Tan expressed his sympathy for LHY and shared his personal experience with defamation suits in a recent Facebook post.

Approximately 15 years ago, Tan found himself threatened with a defamation lawsuit over allegations he republished concerning a land banking company.

In his post, Tan drew parallels between his past predicament and the current situation faced by LHY, criticizing what he describes as “outdated and unjust” defamation laws.

“I find it unjust and deplorable,” he wrote, arguing that the law enables the wealthy and influential to bully their opponents and ordinary people.

Tan’s comments came in the wake of recent legal threats against LHY from Ministers K. Shanmugam, the Law and Home Affairs Minister, and Dr Vivian Balakrishnan, the Foreign Affairs Minister.

The issue originated from a Facebook post by LHY, where he discussed matters related to properties rented from the Singapore Land Authority (SLA)—an agency that Mr Shanmugam oversees as Minister for Law, the felling of trees, and state-funded renovations at 26 and 31 Ridout Road. The ministers, both tenants of these properties, interpreted LHY’s comments as defamatory allegations.

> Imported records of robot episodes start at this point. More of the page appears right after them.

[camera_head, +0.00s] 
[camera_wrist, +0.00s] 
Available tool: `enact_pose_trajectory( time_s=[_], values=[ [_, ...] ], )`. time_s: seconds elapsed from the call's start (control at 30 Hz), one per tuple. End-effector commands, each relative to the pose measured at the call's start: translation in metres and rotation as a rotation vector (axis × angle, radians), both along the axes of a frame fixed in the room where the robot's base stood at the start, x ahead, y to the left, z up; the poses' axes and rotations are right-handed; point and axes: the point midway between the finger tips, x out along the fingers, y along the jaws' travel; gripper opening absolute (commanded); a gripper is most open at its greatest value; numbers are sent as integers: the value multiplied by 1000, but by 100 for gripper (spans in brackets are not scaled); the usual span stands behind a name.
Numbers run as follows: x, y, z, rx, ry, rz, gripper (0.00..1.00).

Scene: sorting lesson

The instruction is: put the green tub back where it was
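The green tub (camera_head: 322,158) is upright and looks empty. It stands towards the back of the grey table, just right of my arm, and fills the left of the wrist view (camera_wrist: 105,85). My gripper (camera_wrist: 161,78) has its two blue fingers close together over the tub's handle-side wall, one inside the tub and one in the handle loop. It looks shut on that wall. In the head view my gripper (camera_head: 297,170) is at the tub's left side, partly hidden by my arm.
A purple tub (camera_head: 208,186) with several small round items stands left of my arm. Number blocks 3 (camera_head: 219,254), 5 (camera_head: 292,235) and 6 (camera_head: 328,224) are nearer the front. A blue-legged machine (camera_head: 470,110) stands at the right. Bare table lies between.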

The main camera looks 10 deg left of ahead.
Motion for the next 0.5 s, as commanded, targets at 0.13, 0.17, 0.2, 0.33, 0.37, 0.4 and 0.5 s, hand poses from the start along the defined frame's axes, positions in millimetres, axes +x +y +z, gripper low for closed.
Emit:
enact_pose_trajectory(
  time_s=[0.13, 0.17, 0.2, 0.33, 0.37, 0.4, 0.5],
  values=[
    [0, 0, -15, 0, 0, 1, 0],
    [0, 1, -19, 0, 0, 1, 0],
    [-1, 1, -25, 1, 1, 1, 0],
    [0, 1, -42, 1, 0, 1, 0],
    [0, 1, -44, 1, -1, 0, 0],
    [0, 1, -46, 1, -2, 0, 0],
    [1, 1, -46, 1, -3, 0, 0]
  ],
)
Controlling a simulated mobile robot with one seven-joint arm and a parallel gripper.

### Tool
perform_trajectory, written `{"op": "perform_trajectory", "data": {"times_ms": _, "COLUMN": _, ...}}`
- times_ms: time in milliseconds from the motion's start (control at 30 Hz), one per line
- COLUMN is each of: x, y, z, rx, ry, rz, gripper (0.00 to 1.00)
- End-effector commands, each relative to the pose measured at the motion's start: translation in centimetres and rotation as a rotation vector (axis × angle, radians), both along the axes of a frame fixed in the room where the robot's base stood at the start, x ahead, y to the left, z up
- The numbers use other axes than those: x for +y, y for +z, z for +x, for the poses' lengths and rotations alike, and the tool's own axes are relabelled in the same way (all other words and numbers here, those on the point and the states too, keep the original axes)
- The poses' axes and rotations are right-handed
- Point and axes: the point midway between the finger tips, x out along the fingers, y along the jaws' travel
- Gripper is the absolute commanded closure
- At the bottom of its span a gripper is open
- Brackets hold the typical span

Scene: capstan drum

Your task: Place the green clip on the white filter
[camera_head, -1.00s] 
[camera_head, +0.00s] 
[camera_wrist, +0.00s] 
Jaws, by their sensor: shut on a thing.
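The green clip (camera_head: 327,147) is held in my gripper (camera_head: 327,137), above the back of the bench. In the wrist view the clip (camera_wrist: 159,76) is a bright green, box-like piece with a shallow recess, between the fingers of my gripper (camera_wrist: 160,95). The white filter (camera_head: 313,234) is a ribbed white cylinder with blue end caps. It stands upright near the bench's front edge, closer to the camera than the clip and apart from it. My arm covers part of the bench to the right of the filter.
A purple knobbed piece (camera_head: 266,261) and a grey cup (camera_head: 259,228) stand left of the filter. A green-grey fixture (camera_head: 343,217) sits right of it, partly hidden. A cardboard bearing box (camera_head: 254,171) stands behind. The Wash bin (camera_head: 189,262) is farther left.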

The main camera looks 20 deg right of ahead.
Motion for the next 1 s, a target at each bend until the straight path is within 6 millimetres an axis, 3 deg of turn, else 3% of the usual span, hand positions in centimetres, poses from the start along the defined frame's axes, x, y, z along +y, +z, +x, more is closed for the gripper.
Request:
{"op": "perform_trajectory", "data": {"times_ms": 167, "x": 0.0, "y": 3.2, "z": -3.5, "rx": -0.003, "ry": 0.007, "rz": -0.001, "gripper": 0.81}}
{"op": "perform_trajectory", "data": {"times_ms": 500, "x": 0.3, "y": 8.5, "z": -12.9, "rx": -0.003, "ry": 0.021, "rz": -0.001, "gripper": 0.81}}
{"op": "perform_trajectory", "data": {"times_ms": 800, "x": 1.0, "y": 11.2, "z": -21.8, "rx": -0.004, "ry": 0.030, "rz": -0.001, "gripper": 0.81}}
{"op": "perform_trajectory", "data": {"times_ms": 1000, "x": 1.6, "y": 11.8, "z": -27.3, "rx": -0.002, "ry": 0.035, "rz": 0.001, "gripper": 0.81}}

In response to the ministers’ threats to sue, unless he retracted his comments and issued an apology, LHY stood firm.

He argued that he was merely stating facts already in the public domain, not accusing the ministers of acting corruptly or for personal gain. Adding another layer to the situation, LHY challenged the ministers to sue him in the UK, where his original post was made.

Moreover, Tan called on Mr Shanmugam – ironically, the same law minister threatening to sue LHY – to modernize defamation laws, making them more equitable for individuals who may not have the means to engage expensive lawyers for their defence.

Earlier in the week, under the instructions of Second Minister for Law Edwin Tong, the Protection from Online Falsehoods and Manipulation Act (POFMA) office issued a directive for LHY to issue a correction notice about his Facebook post.

Despite compliance, LHY defended his original comments, insisting they were not misleading.

In his original post that was subject to the POFMA directive, LHY leveled criticism against the People’s Action Party (PAP), accusing the current administration, led by his brother, of squandering the public trust inherited from their late father, Lee Kuan Yew, the founder of modern Singapore.